Audio 42: débrief checkpoint/débrief de la nuit/rencontre avec Philip Cowell/feu de camp

     Ces derniers kilomètres sont longs, j’ai l’impression que je n’avance plus. Paradoxalement, mon moral est toujours bon, mais après 6 jours non-stop, je suis en quelque sorte lassé de ne faire rien d’autre que de marcher, marcher et encore marcher. Finalement, j’entends au loin un bruit de moteur. 2 motoneiges me rejoignent, il s’agit de l’équipe de photographes de la course, dont Mark Kelly et Alexander Davydov.

     Ce dernier, qui s’occupe de partager des photos de la course sur ses réseaux sociaux, m’apprend que j’ai gagné plein de nouveaux abonnés sur Instagram. Je rappelle que je n’ai aucun contact avec le monde extérieur depuis le départ.
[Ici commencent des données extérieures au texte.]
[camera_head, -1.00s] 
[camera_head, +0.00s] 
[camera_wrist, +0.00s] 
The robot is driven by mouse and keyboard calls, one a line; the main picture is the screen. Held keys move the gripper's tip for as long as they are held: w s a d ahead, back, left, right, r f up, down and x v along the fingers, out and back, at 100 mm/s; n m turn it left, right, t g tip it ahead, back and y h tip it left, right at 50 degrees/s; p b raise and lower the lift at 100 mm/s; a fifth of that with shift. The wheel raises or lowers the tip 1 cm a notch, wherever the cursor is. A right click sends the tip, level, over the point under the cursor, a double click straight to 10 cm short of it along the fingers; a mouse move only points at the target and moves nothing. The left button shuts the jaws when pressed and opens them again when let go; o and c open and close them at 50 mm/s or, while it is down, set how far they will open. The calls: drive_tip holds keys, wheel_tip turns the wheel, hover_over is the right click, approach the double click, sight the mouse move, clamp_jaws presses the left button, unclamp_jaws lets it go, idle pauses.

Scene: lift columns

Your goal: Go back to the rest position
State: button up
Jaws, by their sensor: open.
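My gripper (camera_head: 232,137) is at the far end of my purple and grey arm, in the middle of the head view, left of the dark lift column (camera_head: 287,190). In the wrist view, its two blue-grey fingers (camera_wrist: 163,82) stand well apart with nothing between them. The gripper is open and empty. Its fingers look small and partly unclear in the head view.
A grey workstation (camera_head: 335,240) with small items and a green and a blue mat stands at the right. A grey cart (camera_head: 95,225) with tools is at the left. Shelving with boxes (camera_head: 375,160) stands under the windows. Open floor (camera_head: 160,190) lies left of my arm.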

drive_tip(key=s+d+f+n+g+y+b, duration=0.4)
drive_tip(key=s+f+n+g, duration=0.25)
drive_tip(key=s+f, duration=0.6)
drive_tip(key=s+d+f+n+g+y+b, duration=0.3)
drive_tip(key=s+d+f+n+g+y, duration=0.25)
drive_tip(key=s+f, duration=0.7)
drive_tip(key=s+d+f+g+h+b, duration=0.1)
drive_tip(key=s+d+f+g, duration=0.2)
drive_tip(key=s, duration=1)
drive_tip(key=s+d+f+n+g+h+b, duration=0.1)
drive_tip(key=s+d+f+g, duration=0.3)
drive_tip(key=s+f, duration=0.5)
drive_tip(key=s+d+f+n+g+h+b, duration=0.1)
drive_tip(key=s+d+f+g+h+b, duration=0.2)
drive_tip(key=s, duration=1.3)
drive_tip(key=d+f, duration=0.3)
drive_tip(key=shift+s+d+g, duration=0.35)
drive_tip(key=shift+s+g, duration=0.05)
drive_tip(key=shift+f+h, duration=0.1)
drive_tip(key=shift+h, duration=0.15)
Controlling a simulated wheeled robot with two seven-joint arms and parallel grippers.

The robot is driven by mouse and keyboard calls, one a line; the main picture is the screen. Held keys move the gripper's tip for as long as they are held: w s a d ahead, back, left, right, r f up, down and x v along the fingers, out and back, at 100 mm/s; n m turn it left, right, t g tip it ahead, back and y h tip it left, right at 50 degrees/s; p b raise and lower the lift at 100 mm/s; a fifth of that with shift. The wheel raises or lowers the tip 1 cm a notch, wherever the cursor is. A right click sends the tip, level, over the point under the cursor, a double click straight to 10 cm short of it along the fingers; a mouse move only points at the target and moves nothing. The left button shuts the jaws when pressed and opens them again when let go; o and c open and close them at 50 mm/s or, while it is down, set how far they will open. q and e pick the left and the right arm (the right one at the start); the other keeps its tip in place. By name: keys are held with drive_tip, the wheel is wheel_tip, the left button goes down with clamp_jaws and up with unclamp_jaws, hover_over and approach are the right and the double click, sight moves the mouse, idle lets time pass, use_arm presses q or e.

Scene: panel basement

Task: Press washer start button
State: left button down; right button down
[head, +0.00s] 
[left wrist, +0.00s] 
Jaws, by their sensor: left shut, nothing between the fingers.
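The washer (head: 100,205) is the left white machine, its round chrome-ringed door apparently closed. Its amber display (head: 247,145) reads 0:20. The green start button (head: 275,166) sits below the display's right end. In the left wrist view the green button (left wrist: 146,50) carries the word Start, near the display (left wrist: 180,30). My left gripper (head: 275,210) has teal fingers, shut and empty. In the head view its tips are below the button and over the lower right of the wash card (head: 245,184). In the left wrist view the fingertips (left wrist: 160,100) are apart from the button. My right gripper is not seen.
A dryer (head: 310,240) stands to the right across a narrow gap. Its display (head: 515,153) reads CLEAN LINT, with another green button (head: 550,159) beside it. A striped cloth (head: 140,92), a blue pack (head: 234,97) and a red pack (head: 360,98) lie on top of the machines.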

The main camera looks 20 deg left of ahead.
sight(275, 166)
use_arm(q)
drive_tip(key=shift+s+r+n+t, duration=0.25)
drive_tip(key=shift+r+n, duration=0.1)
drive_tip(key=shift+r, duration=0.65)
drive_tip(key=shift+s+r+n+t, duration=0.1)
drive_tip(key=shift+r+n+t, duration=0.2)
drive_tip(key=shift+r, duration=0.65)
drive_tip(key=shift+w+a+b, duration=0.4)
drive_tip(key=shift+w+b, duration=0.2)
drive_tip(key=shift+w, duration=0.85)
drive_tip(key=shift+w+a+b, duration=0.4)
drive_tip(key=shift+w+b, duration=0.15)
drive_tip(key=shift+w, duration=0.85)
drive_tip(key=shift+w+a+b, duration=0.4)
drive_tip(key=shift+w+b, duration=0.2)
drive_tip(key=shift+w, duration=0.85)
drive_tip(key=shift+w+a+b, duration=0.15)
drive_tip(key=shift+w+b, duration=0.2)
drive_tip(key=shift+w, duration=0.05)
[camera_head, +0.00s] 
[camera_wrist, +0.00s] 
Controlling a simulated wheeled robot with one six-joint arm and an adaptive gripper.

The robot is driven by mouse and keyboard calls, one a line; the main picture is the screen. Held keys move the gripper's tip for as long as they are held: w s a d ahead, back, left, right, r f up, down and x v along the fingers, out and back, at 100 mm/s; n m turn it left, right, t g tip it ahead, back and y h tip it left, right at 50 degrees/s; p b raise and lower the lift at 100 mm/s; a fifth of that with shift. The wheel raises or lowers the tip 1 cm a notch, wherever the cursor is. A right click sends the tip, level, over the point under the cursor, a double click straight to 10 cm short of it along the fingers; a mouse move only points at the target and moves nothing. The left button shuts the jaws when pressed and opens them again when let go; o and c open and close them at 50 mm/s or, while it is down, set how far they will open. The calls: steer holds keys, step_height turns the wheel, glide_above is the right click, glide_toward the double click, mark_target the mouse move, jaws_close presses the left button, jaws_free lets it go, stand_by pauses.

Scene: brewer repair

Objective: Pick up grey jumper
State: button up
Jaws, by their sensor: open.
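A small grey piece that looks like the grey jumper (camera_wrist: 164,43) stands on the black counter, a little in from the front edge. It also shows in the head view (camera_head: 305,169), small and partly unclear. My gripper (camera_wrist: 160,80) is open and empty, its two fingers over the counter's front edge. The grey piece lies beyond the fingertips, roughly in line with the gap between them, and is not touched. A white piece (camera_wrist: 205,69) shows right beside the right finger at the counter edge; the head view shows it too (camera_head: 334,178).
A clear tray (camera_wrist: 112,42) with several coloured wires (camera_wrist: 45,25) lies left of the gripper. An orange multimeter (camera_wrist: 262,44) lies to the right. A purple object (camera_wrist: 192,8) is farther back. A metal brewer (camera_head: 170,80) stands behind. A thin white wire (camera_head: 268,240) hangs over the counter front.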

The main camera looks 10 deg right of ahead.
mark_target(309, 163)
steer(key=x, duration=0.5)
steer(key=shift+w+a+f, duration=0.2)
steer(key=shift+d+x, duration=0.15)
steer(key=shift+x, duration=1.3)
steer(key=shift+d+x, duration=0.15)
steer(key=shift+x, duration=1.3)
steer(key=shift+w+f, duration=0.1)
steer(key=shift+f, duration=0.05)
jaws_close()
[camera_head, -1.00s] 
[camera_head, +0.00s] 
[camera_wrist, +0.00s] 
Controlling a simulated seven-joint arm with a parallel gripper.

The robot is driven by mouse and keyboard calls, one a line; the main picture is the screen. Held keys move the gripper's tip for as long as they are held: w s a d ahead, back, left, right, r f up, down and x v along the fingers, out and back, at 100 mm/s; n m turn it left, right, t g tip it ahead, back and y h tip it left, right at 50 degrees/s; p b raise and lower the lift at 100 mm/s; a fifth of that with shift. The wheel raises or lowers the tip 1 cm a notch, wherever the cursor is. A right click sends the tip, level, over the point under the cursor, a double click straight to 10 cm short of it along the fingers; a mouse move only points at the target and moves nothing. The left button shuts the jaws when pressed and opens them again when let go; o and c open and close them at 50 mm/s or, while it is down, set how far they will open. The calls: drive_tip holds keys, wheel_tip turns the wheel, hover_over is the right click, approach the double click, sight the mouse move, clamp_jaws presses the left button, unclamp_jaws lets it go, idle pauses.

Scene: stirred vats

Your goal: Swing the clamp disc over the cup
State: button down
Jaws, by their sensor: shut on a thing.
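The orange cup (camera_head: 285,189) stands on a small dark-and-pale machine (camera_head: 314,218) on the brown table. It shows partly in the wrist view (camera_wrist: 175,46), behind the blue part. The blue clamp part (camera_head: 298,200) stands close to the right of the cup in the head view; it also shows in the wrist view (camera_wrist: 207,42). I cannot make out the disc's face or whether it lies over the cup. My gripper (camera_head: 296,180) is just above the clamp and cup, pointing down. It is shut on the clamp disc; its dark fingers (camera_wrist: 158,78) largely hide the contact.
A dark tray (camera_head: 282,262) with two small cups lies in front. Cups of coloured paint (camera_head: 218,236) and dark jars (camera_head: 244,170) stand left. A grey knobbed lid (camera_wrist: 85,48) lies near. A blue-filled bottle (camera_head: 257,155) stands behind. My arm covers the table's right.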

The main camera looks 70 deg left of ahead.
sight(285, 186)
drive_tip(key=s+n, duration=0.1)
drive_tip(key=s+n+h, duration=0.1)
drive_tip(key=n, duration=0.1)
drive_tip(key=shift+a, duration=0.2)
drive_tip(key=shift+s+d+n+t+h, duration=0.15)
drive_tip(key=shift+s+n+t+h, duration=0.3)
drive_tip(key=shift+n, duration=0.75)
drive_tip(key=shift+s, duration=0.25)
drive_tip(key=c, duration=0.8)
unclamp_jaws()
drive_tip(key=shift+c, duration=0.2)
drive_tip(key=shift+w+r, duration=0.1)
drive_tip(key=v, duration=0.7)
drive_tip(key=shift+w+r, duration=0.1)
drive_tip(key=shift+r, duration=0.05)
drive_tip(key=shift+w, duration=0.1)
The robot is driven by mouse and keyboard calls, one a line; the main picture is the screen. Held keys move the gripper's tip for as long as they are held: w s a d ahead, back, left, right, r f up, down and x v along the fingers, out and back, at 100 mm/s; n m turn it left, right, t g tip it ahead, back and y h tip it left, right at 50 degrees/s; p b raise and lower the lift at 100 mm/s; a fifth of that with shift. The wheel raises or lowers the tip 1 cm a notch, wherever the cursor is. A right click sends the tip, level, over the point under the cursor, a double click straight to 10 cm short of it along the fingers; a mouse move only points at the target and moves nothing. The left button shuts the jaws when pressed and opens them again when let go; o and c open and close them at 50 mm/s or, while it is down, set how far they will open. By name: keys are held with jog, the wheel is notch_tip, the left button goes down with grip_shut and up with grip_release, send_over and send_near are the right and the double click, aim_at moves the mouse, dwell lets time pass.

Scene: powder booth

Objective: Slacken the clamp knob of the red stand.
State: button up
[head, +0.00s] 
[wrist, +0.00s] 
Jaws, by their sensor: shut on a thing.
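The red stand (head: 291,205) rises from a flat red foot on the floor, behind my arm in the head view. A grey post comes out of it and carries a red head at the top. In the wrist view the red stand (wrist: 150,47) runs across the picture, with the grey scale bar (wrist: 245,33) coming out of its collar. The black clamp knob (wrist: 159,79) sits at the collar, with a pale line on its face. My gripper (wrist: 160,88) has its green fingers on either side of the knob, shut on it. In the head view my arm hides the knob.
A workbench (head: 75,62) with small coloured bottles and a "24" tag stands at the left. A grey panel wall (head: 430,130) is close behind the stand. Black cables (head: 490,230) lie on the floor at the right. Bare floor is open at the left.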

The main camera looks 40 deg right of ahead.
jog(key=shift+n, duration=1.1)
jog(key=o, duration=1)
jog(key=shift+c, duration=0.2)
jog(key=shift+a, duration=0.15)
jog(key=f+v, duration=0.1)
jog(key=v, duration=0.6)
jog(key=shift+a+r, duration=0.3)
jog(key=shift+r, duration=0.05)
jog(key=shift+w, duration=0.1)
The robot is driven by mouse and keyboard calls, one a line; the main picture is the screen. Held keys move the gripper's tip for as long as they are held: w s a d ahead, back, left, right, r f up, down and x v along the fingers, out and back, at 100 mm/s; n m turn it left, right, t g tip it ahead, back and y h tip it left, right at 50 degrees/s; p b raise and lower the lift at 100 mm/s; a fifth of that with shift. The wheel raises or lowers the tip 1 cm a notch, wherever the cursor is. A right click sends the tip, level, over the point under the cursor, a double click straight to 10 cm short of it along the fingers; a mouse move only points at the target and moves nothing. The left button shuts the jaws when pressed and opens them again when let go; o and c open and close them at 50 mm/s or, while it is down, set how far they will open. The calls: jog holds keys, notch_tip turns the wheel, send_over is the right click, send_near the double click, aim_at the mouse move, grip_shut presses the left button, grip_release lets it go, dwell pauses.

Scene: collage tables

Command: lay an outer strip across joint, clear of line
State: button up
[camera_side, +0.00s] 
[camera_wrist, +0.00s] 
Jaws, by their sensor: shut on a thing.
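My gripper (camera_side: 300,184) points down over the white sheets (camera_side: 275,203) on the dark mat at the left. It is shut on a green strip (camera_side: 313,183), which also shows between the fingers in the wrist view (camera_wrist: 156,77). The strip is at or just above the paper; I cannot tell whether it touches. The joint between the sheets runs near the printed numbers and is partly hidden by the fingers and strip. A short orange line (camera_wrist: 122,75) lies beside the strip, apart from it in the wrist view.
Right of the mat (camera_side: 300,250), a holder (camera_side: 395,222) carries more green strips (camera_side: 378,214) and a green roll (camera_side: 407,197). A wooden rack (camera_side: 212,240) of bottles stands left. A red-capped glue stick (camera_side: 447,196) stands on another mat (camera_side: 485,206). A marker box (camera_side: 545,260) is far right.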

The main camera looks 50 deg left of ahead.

Pour rigoler, je lui demande en anglais si j’ai dépassé les 1000, sachant que j’en avais 700 au moment du départ. Il rit, et me dit que j’ai dépassé les 7000 !!! Je le regarde alors avec des yeux qui devaient sortir de leur orbite. Je n’y crois même pas sur l’instant. Je continue d’avancer, il reste quelques kilomètres à peine, et je les passe en me répétant « mais qu’est-ce que je vais bien pouvoir faire de tous ces abonnés ?! ». C’était non seulement inattendu, mais aussi inespéré.

     À 12H30, c’est un nouveau sentiment de victoire qui m’envahit. J’atteins enfin la « Pelly River », que je traverse de nouveau sur le pont de glace, dans le sens inverse cette fois. Après avoir parcouru 230km sur la « South Canol Road », je peux dire que j’ai survécu à 260km sur la « North Canol Road ». En partant de Ross River, j’estimais mon temps passé sur cette section à 4 jours, et j’en aurai finalement mis 3 et demi, les calculs étaient bons.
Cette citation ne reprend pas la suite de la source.